The Carry Trade Collapse That Nobody’s Talking About

Here’s what the mainstream financial media isn’t telling you – traditional carry trades have been completely neutered by this range-bound environment. The classic strategy of borrowing in low-yielding currencies like JPY or CHF to buy higher-yielding assets has become a fool’s errand when nothing moves more than 200-300 pips in either direction before snapping back. Hedge funds that built their entire Q3 and Q4 strategies around momentum plays are getting chopped to pieces by this sideways grind.

The Swiss Franc has been particularly frustrating for carry traders. USD/CHF keeps threatening to break out of its range, gets everyone positioned for a sustained move higher, then promptly reverses and traps late buyers. Same story with NZD/USD – it looks like it wants to break down through support, sucks in the short sellers, then rips their faces off with a 150-pip squeeze in the opposite direction. This isn’t normal market behavior; it’s systematic destruction of speculative capital.

What This Means for Your Trading Psychology

If you’ve been beating yourself up thinking you’re missing obvious opportunities, stop right there. The best traders I know are sitting mostly flat right now, and there’s a damn good reason for it. This environment rewards patience over aggression, and precision over volume. The guys making money right now are scalping 20-30 pip moves and getting out immediately, not trying to ride trends that don’t exist.

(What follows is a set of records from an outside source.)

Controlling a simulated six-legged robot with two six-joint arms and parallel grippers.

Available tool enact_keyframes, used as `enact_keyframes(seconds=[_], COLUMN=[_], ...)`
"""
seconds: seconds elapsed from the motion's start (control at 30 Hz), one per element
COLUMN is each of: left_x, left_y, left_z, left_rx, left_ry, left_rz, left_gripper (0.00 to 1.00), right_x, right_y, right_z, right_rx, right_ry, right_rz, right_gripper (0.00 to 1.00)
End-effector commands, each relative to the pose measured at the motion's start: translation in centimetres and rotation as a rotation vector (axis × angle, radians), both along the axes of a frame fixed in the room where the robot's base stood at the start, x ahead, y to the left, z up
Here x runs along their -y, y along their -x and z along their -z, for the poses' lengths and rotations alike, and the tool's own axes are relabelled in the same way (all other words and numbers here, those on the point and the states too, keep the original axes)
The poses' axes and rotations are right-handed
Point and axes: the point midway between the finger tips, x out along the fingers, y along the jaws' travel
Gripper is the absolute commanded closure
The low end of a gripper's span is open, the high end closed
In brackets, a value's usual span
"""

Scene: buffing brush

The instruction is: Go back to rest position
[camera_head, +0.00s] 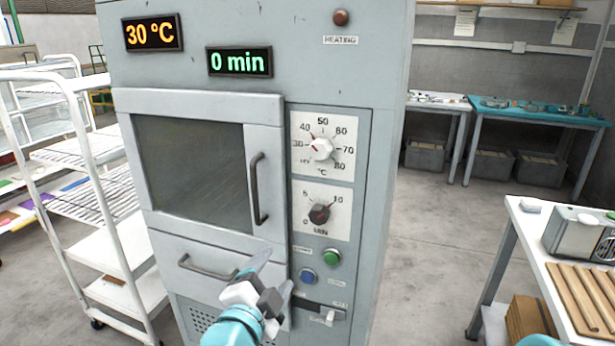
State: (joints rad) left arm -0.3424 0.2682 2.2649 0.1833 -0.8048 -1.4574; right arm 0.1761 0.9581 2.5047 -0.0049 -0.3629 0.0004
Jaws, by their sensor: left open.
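My left gripper (272,272) is in front of the lower part of a grey oven cabinet (390,60), near the drawer's right edge. Its fingers are spread and nothing shows between them. Whether it touches the cabinet I cannot tell. The oven door (190,165) with its dark window is shut. The displays read 30 °C (152,34) and 0 min (239,62). My right gripper is not in view.
A white wire rack (90,215) stands close to the cabinet's left. A white table (550,285) at the right holds a grey device (583,233) and wooden slats (585,295). A teal-topped bench (535,112) stands at the back. The floor (430,220) between is clear.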

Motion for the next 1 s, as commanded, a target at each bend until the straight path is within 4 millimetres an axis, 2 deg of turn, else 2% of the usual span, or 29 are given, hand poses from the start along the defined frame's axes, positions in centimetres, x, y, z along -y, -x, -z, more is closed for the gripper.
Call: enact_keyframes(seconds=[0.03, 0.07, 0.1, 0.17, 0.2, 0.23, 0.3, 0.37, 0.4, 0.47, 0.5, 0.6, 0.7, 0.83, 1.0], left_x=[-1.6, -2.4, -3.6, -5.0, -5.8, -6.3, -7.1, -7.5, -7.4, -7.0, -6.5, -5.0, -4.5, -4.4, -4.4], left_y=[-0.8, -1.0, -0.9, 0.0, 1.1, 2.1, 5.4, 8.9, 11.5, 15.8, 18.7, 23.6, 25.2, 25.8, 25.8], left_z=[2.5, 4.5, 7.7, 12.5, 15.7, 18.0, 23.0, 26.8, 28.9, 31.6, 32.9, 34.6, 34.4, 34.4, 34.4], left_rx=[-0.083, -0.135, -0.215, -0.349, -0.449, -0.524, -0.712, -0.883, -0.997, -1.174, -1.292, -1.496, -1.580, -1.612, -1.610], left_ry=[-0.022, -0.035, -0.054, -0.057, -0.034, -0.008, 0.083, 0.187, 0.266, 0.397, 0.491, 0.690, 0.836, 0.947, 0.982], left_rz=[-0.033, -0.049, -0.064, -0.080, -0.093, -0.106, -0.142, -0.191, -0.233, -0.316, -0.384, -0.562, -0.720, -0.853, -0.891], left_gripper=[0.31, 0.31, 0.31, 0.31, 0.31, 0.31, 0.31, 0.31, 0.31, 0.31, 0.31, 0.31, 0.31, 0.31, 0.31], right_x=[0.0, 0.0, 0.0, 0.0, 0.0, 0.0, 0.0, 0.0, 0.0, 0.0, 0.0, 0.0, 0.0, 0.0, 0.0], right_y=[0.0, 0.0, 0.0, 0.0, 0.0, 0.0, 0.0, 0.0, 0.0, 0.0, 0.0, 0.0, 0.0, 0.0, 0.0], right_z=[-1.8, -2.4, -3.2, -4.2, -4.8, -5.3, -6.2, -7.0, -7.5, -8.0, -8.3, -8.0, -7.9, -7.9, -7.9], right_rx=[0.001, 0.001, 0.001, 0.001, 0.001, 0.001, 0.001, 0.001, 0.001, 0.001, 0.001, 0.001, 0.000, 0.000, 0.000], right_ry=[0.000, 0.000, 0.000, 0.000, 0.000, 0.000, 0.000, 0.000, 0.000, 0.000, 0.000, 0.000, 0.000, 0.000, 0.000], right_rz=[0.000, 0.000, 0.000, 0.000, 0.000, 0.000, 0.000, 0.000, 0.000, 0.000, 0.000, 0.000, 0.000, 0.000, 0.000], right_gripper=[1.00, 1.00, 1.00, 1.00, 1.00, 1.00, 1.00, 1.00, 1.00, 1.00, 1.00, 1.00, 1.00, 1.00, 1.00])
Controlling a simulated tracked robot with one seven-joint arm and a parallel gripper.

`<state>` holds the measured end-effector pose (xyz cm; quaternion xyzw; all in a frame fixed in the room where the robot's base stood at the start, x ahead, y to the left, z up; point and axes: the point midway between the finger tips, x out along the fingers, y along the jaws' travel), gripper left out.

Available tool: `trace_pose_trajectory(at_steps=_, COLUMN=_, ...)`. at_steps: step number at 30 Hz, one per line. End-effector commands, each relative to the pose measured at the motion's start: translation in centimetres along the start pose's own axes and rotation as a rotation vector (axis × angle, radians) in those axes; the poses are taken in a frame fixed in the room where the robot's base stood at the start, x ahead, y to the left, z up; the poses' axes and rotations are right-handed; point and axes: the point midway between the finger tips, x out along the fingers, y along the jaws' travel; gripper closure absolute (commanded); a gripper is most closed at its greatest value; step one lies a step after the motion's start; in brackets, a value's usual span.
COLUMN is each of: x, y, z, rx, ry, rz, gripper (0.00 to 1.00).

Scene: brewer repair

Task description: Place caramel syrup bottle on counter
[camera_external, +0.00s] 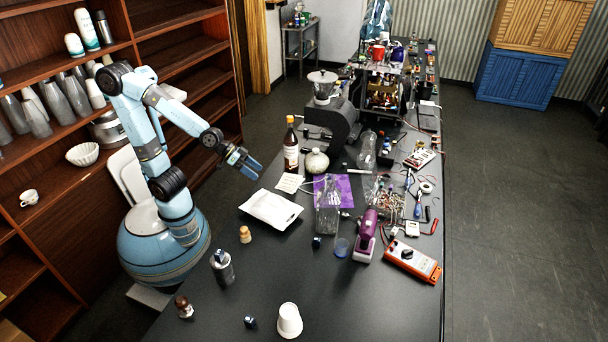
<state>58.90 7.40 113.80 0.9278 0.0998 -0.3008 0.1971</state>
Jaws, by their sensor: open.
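My gripper (254,170) is open and empty. It is to the left of the bottle and apart from it, above the counter's left edge. The bottle's label is too small to read.
A white packet (271,210) lies on the counter below my gripper. A round pale jar (317,162) and a grinder (328,115) stand close to the bottle. Tools and wires crowd the right side. Wooden shelves (185,40) stand behind my arm.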

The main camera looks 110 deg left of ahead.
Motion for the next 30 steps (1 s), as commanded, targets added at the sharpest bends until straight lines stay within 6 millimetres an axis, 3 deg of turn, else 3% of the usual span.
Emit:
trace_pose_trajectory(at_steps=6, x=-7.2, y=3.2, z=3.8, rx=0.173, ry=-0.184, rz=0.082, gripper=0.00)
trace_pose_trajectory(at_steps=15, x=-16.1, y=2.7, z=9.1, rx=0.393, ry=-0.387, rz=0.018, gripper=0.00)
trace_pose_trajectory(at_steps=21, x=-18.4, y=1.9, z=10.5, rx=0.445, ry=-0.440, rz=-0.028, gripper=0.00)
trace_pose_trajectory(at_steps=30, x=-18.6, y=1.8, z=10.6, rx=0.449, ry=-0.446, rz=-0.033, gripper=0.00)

Your charts aren’t lying to you – major support and resistance levels that held six months ago are the exact same levels holding today. That’s not coincidence; that’s algorithmic trading creating artificial price anchors that prevent natural price discovery. Until we get genuine catalyst – whether that’s a central bank finally showing conviction, a real geopolitical shock, or actual economic data that surprises rather than meets expectations – expect more of the same grinding, range-bound action that’s been slowly draining trading accounts for half a year.